Designers often talk, a great lengths, why a logo design has to be simple, some going as far to say it’s a “carved in stone” kinda rule. While I agree in principle with that basic premise, it’s a rule that we’ve been guilty of breaking, on numerous occasions (in our defense, we always make sure if an illustrative logo treatment is appropriate, according to future plans for the design). Was out for an early motorcycle ride this morning and stumbled across a classic example of why this ’simple is better’ is the rule, rather than the exception (pardon the photograph quality, but it was overcast and the pics were taken with my handy-dandy iPhone).
Different applications. Different results.
Take a look at the sign above. It’s a big one (actually, identical billboards have been placed in about four locations, to grab eyeballs from every traffic direction). The logo in the middle is for the real estate development featured. Uses either a photograph or a photo-realistic representation of a magnolia as the central theme, accented with torn photo edges and drop shadow. Nothing terribly wrong with the logo itself. It’s nicely designed, probably looks smashing on glossy business cards, textured letterheads and highly-varnished presentation folders given out to prospective home buyers. Has a nice vibe, presents a decent upscale image (needed with the price of houses these days) and is an example that most designers wouldn’t mind having in their portfolio. So what’s the issue? Well, that logo was ONLY designed with print (or web) use in mind. When it comes to other applications, the logo presents some very real problems.

Any logo designer worth their salt knows that vector formats are the only way to go when it comes to logo design. The vector-capability boundaries between Illustrator and Photoshop have blurred a little over the years (yes, you can create vector based in images, but it’s still a little hinky). Years ago, when it came to quick and dirty (often very dirty) vector conversion, we used a handy little utility called Streamline at the shop. Put out by Adobe, most of Streamline’s vector conversion properties were bundled into Illustrator CS and renamed Live Trace.
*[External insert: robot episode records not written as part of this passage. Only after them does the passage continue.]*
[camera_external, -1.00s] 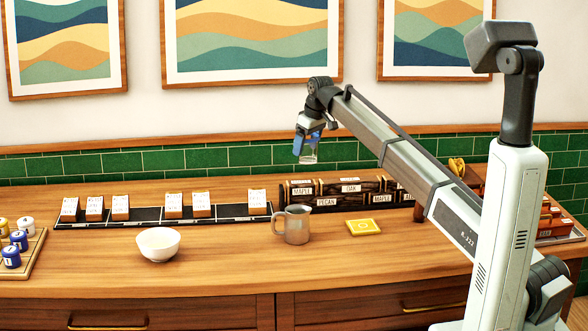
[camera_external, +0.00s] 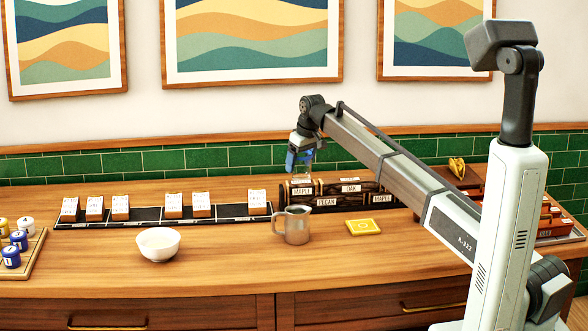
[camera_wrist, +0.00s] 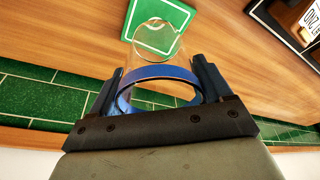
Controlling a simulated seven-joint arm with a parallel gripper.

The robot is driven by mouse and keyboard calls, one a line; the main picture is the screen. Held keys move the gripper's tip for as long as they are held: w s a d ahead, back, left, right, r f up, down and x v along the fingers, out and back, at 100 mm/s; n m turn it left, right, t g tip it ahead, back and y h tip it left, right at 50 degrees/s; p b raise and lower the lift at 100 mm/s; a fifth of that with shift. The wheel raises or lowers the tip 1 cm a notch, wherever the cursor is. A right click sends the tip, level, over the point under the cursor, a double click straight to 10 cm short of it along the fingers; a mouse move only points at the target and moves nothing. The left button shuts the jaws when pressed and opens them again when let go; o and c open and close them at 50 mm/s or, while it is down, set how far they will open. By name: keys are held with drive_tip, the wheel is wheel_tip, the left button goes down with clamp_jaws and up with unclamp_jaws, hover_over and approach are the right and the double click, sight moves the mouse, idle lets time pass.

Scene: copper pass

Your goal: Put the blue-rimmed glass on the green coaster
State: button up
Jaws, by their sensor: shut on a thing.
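My gripper (camera_external: 301,158) is shut on the blue-rimmed glass, held above the counter at the back, by the dark labelled rack. In the wrist view the glass's blue rim (camera_wrist: 160,73) sits between my gripper's two fingers (camera_wrist: 158,82), and its clear body extends away from them. The green coaster (camera_wrist: 184,12) lies flat on the wood, seen past and partly through the glass's far end. The glass appears above the coaster, apart from it. I cannot make out the green coaster in the external view.
A metal mug (camera_external: 298,226) stands in front of the dark rack (camera_external: 350,203). A yellow coaster (camera_external: 363,227) lies to its right. A white bowl (camera_external: 158,244) and a strip of cards (camera_external: 235,211) are to the left. The green-tiled wall (camera_external: 215,158) is close behind.

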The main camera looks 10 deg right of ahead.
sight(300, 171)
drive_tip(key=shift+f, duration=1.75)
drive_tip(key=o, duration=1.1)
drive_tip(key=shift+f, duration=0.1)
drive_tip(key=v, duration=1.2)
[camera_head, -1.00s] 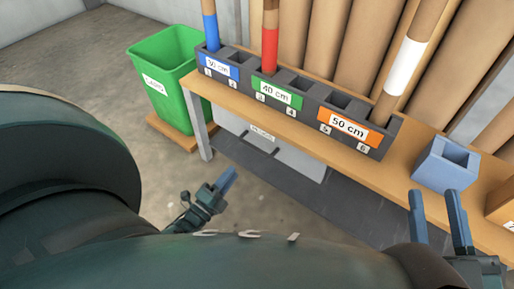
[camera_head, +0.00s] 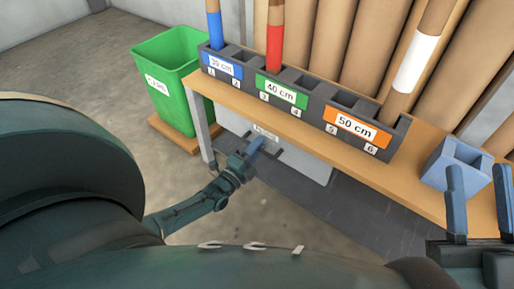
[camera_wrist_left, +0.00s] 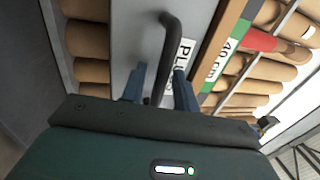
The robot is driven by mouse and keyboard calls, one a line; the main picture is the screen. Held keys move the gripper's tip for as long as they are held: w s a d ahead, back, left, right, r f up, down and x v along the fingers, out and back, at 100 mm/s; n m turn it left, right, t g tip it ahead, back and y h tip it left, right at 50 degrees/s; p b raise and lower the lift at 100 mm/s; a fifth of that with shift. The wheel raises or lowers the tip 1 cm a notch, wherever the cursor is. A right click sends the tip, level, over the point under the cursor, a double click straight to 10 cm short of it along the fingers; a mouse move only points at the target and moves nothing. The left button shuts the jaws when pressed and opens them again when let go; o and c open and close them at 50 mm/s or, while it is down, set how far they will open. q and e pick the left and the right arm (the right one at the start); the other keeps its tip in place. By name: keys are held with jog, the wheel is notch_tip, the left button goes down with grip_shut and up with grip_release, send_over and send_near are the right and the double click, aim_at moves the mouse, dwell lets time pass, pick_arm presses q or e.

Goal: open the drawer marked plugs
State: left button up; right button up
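The grey drawer (camera_head: 302,162) sits under the bench top; its small label (camera_head: 266,131) is partly covered by my left gripper in the head view. In the left wrist view the drawer front (camera_wrist_left: 128,35) carries a white label (camera_wrist_left: 184,54) starting "PLU", the rest hidden by a finger. A dark bar handle (camera_wrist_left: 170,40) stands out beside the label. My left gripper (camera_head: 256,146), also in the wrist view (camera_wrist_left: 160,85), is open, with the handle's near end between its fingers; I cannot tell if they touch it. My right gripper (camera_head: 479,195) is open and empty.
The wooden bench (camera_head: 408,183) carries a dark rack (camera_head: 310,82) with tubes and a blue-grey holder (camera_head: 455,168). A green bin (camera_head: 166,75) stands left of the bench. The floor in front of the drawer is clear.

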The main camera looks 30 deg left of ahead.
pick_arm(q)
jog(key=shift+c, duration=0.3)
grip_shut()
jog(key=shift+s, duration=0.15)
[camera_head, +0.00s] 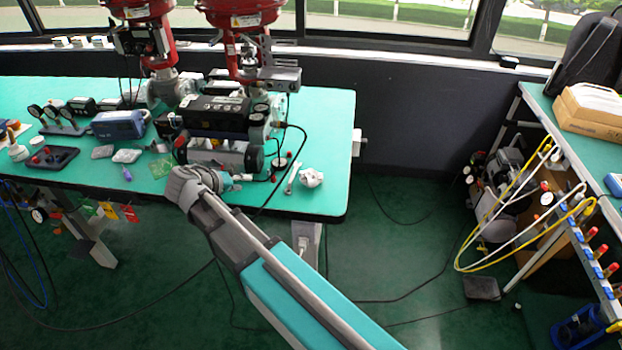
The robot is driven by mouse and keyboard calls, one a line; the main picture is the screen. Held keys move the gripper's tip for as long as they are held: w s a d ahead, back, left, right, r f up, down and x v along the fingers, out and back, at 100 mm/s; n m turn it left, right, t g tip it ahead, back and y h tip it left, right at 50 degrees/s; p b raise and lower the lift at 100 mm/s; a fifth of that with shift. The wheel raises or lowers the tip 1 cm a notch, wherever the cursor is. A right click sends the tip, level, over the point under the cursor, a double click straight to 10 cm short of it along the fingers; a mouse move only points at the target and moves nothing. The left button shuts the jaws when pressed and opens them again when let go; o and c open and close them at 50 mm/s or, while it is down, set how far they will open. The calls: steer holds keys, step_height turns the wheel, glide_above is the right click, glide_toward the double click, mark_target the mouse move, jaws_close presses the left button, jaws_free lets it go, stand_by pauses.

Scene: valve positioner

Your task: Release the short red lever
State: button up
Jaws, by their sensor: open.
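A black valve positioner unit (216,113) with a grey lower body (215,152) stands on the green table. Small red parts show at its left end (180,142) and beside its right end; I cannot tell for sure which is the short red lever. My arm reaches in from the lower right, and my gripper (222,181) is at the table's front edge, just in front of the grey body. It is open. Its fingers are small and partly lost against the device, so I cannot tell whether they touch anything.
Two red valve actuators (241,12) rise behind the unit. Gauges (50,115), a blue box (118,125) and small parts lie to the left. A wrench (292,178) and a crumpled white item (311,178) lie right. Cables cross the floor. A second bench (540,110) stands far right.

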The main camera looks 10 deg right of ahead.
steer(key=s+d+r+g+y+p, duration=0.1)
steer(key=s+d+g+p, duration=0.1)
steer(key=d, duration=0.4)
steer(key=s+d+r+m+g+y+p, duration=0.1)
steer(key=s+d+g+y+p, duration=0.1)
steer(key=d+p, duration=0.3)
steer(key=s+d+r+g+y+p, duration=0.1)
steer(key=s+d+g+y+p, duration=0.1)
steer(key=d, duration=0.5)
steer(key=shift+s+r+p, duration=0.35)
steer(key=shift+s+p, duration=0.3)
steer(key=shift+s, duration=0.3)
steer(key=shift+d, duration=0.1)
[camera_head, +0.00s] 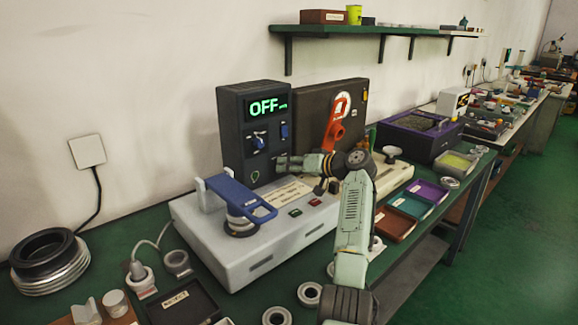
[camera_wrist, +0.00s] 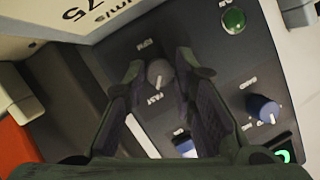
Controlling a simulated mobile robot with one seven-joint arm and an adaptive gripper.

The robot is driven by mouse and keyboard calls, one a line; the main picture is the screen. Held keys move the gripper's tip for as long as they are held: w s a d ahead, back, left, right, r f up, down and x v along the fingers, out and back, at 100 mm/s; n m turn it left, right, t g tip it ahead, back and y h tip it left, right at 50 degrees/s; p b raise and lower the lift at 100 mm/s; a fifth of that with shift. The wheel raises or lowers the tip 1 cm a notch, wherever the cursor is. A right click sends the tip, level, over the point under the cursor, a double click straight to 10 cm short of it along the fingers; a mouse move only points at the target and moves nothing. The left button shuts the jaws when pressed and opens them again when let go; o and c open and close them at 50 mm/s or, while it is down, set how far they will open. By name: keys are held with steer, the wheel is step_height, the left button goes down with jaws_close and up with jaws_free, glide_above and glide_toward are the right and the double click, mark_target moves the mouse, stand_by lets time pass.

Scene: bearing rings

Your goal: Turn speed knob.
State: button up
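The control box (camera_head: 235,125) is dark and upright, with a green display reading OFF (camera_head: 266,106). In the wrist view a grey knob (camera_wrist: 160,74) with a pale pointer line sits on its panel, near the labels RPM and FAST. My gripper (camera_wrist: 160,68) has one finger on each side of this knob. Small gaps show between the fingertips and the knob, so it looks open; contact cannot be made out. In the head view my gripper (camera_head: 282,163) is at the box's lower right and hides the knob.
A blue BAND knob (camera_wrist: 263,108), another blue control (camera_wrist: 183,144) and a green button (camera_wrist: 233,19) share the panel. A pale machine base (camera_head: 215,245) with a blue-handled part (camera_head: 240,198) stands in front. A dark case with a red-orange part (camera_head: 334,125) stands right of the box.

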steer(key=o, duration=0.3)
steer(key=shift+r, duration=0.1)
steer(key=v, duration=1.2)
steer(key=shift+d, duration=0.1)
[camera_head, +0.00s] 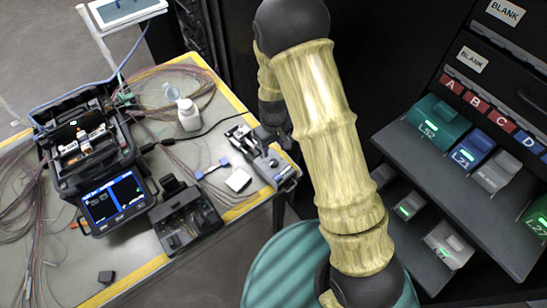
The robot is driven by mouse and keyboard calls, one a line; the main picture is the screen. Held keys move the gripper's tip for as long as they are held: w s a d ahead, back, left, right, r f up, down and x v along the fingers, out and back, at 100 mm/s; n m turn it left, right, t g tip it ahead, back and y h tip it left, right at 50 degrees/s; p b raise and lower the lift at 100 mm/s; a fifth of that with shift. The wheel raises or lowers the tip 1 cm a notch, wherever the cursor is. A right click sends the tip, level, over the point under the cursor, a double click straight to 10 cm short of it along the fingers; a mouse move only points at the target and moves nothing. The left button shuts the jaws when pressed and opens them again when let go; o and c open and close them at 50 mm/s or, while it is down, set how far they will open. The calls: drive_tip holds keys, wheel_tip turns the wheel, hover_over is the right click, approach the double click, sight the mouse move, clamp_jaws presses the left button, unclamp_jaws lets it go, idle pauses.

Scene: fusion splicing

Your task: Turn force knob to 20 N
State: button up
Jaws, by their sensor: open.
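A grey bench device (258,156) with dark parts on top sits at the right corner of the table. It may carry the force knob, but I cannot make out a knob, scale or force value at this size. My arm in its cream sleeve rises in front and bends back down behind itself toward this device. My dark gripper (277,128) is at the device's upper right end, small and partly hidden by the arm. It is open, and I cannot tell whether it touches the device.
A fusion splicer (88,145) with a lit screen (113,199), a white bottle (188,115), a black tool (186,220) and loose fibers crowd the table (135,262). A teal drum (285,270) stands below. A rack with labelled modules (437,122) is at right.

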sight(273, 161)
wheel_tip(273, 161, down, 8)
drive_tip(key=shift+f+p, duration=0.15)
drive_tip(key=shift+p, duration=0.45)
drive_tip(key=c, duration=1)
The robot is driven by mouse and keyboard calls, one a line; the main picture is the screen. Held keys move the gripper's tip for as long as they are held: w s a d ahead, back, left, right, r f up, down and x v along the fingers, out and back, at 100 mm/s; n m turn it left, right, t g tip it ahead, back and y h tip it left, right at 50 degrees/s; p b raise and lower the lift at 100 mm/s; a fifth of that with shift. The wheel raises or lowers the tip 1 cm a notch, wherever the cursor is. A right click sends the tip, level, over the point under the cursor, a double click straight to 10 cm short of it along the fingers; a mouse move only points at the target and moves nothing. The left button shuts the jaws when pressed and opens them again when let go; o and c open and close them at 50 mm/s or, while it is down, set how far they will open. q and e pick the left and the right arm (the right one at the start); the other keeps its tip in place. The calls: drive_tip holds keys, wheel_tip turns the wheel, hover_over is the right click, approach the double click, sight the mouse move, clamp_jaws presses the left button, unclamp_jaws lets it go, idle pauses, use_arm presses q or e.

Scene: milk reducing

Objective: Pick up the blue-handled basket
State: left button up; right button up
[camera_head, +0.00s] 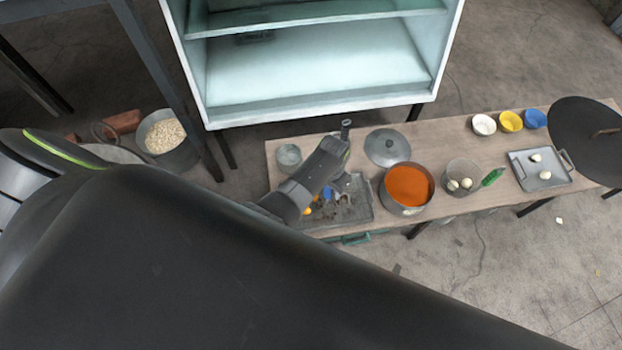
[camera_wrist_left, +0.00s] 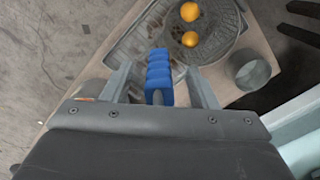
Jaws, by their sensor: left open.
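The blue-handled basket is a round grey wire-mesh basket (camera_wrist_left: 220,22) with two orange round fruits in it, at the top of the left wrist view. Its ridged blue handle (camera_wrist_left: 158,72) points down toward my left gripper (camera_wrist_left: 158,80). The gripper is open, with one finger on each side of the handle. In the head view the blue handle (camera_head: 343,183) shows only in small part beside my left wrist, which hides most of the basket. My right gripper is not in view.
A grey tray (camera_head: 355,212) lies under the basket on the wooden table (camera_head: 450,135). A pot of orange liquid (camera_head: 408,186), a lid (camera_head: 387,147) and a grey cup (camera_head: 288,157) stand close by. A white-walled cabinet (camera_head: 320,75) stands behind the table.

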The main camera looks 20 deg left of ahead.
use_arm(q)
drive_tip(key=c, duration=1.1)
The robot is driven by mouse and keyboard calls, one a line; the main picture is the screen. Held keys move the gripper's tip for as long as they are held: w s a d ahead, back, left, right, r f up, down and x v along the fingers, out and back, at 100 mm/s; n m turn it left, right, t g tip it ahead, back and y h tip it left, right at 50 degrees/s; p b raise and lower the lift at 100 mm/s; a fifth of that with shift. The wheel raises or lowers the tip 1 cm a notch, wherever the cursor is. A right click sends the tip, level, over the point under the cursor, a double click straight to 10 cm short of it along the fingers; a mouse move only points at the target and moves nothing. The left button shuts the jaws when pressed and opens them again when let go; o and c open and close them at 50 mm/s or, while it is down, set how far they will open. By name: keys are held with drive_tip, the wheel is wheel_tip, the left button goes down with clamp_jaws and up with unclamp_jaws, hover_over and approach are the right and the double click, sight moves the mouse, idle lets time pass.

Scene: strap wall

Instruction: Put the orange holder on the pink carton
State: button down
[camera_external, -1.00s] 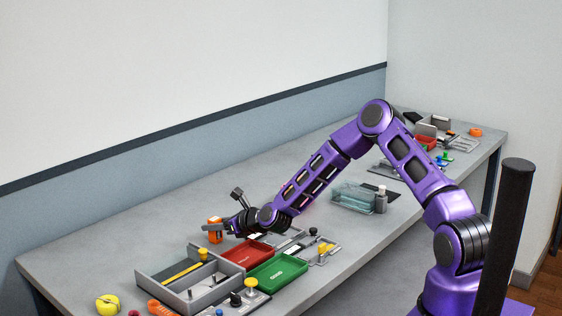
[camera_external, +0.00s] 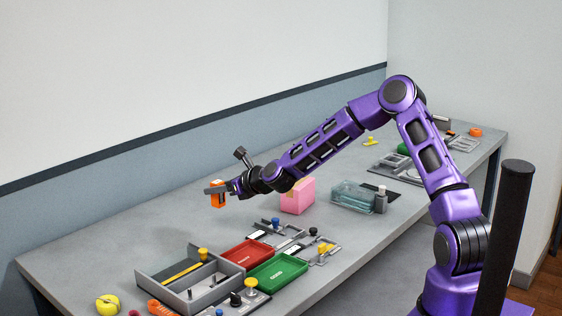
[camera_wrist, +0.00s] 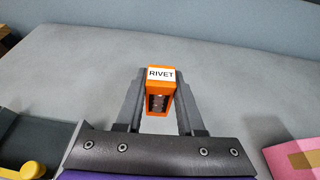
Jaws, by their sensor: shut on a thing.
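The orange holder (camera_external: 218,195) is a small orange block-like piece held between the fingers of my gripper (camera_external: 222,189), above the bench. In the wrist view the holder (camera_wrist: 160,90) has a white label reading RIVET and a dark opening in its side, with one finger of my gripper (camera_wrist: 156,95) on each side. The pink carton (camera_external: 298,196) stands on the bench to the right of the gripper in the outside view, partly behind my wrist. In the wrist view the carton (camera_wrist: 295,156) shows at the lower right edge, with a tan patch on it.
A grey divided tray (camera_external: 190,292), a red tray (camera_external: 246,253) and a green tray (camera_external: 278,272) lie at the front. A clear teal box (camera_external: 353,196) and a grey bottle (camera_external: 381,202) stand right of the carton. The bench (camera_external: 120,240) is clear at the back left.

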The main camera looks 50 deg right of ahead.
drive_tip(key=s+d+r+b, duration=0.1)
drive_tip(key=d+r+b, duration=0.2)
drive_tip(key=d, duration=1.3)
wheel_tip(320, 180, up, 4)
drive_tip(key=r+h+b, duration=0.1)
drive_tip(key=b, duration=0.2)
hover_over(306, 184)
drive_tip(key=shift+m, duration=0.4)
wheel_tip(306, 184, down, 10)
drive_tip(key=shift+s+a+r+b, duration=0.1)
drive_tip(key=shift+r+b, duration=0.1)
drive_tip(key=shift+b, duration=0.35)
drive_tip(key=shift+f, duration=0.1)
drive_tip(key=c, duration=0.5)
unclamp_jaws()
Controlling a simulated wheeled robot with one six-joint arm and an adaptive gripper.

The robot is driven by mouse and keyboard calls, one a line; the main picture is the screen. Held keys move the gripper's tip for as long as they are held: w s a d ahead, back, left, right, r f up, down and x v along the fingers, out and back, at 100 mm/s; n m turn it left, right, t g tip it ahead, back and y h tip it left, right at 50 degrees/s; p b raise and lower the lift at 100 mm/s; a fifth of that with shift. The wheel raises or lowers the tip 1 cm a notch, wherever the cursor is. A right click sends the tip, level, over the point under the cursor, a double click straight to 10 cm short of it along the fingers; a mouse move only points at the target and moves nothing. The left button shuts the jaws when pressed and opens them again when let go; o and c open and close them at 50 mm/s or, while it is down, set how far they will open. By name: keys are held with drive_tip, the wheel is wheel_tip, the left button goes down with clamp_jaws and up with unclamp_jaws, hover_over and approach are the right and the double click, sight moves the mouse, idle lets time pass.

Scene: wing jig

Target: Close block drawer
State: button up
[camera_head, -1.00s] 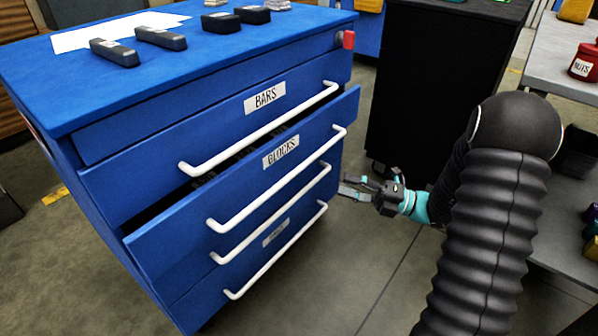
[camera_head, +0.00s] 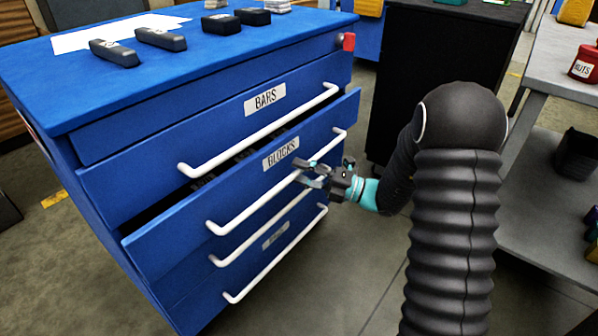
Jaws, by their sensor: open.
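The blue cabinet (camera_head: 150,85) stands at the left with several drawers and white bar handles. The drawer labelled BLOCKS (camera_head: 185,213) is pulled part way out, with a dark gap above its front and some grey items just visible inside. Its white handle (camera_head: 232,215) runs along its front. My gripper (camera_head: 300,173) is open in front of this drawer, at the handle's middle and just right of the label. I cannot tell whether the fingers touch the handle.
The BARS drawer (camera_head: 215,118) above looks shut. Dark bars (camera_head: 115,53) and paper lie on the cabinet top. A black cabinet (camera_head: 440,50) stands behind my arm, and a grey bench (camera_head: 550,85) with a red NUTS container (camera_head: 585,65) is at the right.

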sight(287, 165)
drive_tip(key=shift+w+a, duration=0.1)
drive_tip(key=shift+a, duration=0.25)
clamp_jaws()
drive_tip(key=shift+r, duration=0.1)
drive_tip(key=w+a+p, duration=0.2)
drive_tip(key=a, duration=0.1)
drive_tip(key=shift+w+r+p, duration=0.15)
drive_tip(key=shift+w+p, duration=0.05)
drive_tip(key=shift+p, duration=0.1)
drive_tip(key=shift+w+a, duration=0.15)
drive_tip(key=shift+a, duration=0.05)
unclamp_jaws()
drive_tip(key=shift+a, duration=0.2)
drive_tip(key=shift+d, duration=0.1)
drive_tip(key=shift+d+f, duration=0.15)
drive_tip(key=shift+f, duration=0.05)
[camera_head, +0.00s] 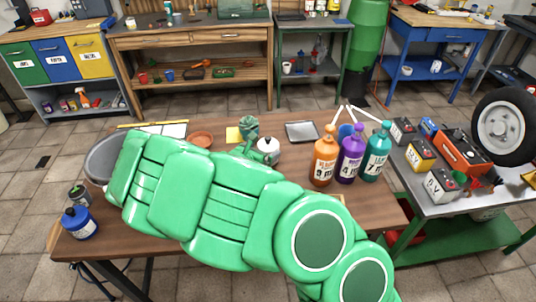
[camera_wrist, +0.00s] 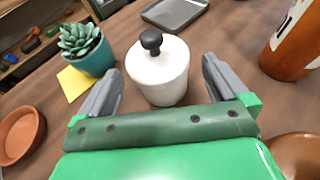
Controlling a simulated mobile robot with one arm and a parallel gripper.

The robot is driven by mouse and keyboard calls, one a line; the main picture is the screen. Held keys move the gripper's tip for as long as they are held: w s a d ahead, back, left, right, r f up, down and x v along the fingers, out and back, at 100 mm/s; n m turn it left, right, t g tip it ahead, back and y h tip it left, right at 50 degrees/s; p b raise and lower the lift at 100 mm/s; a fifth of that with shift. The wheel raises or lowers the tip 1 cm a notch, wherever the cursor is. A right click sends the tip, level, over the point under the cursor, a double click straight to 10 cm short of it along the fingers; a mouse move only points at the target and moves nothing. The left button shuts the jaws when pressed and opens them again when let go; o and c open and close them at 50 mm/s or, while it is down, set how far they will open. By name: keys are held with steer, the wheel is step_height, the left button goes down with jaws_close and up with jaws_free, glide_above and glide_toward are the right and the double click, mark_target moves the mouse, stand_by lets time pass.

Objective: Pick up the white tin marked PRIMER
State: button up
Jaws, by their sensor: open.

Auto-tracing. A little hit & miss.
Never been much of a fan of ‘auto-trace’ solutions for anything – they tend to create ‘choppy’ graphics, are a little control point happy, and leave a lot to be desired when it comes to overlaying one vector object over another. Most auto-conversion programs tend to leave little ‘gaps’ between the objects (attempting to butt shapes together like a jig-saw puzzle, rather than overlaying one on top of another as a series of layers). At the end of the day, I’ve always felt that manual hand-tracing is always the way to go (see our logo repair section for more), especially when you want smooth curves and what have you. Auto-tracing an image, then hand-editing it to acceptable standards often takes MORE time that hand-tracing from scratch.